Quote exactly and only this range of lines in the data below: the line that holds "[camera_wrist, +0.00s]" to the line that holds "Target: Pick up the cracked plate", both included.

**Information shown**
<<<<

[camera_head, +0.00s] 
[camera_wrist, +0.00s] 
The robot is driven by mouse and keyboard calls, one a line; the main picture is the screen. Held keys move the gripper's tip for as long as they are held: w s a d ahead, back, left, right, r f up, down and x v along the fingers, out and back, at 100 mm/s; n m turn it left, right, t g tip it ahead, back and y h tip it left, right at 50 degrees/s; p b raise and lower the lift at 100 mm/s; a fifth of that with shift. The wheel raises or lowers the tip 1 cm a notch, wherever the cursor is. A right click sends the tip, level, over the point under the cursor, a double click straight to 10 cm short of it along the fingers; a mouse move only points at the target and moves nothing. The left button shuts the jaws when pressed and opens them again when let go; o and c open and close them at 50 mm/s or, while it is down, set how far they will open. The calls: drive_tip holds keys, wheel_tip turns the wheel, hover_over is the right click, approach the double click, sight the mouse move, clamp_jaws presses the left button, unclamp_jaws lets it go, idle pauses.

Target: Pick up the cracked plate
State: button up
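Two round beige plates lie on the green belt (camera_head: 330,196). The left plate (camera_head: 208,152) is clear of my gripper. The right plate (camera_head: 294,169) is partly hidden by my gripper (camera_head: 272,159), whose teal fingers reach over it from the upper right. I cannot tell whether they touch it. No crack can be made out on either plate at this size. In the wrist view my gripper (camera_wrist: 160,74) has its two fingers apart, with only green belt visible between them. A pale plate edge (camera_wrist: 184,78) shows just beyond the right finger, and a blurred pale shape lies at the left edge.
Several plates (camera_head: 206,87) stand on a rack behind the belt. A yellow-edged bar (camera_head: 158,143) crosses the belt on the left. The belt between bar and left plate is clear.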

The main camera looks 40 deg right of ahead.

>>>>

**Exercise output**
[camera_wrist, +0.00s] 
The robot is driven by mouse and keyboard calls, one a line; the main picture is the screen. Held keys move the gripper's tip for as long as they are held: w s a d ahead, back, left, right, r f up, down and x v along the fingers, out and back, at 100 mm/s; n m turn it left, right, t g tip it ahead, back and y h tip it left, right at 50 degrees/s; p b raise and lower the lift at 100 mm/s; a fifth of that with shift. The wheel raises or lowers the tip 1 cm a notch, wherever the cursor is. A right click sends the tip, level, over the point under the cursor, a double click straight to 10 cm short of it along the fingers; a mouse move only points at the target and moves nothing. The left button shuts the jaws when pressed and opens them again when let go; o and c open and close them at 50 mm/s or, while it is down, set how far they will open. The calls: drive_tip holds keys, wheel_tip turns the wheel, hover_over is the right click, approach the double click, sight the mouse move, clamp_jaws presses the left button, unclamp_jaws lets it go, idle pauses.

Target: Pick up the cracked plate

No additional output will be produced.